[START OF COLLECTED DATA]

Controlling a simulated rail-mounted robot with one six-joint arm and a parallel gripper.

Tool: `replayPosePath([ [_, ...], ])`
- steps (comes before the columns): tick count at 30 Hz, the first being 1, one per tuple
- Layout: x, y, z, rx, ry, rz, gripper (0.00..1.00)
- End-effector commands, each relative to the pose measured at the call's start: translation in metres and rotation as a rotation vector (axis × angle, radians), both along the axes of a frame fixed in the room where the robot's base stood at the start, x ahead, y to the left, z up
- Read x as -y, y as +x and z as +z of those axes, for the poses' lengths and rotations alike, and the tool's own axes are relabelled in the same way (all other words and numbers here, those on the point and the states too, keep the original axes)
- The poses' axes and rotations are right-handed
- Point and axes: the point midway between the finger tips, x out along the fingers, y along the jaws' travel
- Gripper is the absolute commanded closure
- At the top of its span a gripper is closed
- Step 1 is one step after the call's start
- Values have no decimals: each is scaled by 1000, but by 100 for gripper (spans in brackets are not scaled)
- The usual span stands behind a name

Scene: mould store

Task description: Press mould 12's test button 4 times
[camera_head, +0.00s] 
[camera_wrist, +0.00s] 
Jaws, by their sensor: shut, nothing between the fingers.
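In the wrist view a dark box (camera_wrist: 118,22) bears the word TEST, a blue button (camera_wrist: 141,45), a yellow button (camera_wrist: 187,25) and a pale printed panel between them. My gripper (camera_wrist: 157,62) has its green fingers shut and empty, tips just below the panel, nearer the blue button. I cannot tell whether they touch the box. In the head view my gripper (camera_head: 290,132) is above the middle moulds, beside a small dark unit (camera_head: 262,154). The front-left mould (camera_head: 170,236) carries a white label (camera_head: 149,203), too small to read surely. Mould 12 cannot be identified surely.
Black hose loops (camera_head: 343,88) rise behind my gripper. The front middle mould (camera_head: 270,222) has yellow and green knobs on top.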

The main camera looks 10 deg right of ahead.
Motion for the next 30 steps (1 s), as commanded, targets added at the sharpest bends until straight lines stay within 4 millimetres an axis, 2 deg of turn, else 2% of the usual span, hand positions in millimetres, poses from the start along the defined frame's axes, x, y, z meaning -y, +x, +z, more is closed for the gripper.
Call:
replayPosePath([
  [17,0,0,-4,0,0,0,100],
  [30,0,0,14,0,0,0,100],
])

[END OF COLLECTED DATA]

Include the first line, the line containing "[camera_wrist, +0.00s]", and every line between them, copied exactly from the material above; output no other line.

**SOLUTION FOR THIS PROBLEM**:
Controlling a simulated rail-mounted robot with one six-joint arm and a parallel gripper.

Tool: `replayPosePath([ [_, ...], ])`
- steps (comes before the columns): tick count at 30 Hz, the first being 1, one per tuple
- Layout: x, y, z, rx, ry, rz, gripper (0.00..1.00)
- End-effector commands, each relative to the pose measured at the call's start: translation in metres and rotation as a rotation vector (axis × angle, radians), both along the axes of a frame fixed in the room where the robot's base stood at the start, x ahead, y to the left, z up
- Read x as -y, y as +x and z as +z of those axes, for the poses' lengths and rotations alike, and the tool's own axes are relabelled in the same way (all other words and numbers here, those on the point and the states too, keep the original axes)
- The poses' axes and rotations are right-handed
- Point and axes: the point midway between the finger tips, x out along the fingers, y along the jaws' travel
- Gripper is the absolute commanded closure
- At the top of its span a gripper is closed
- Step 1 is one step after the call's start
- Values have no decimals: each is scaled by 1000, but by 100 for gripper (spans in brackets are not scaled)
- The usual span stands behind a name

Scene: mould store

Task description: Press mould 12's test button 4 times
[camera_head, +0.00s] 
[camera_wrist, +0.00s] 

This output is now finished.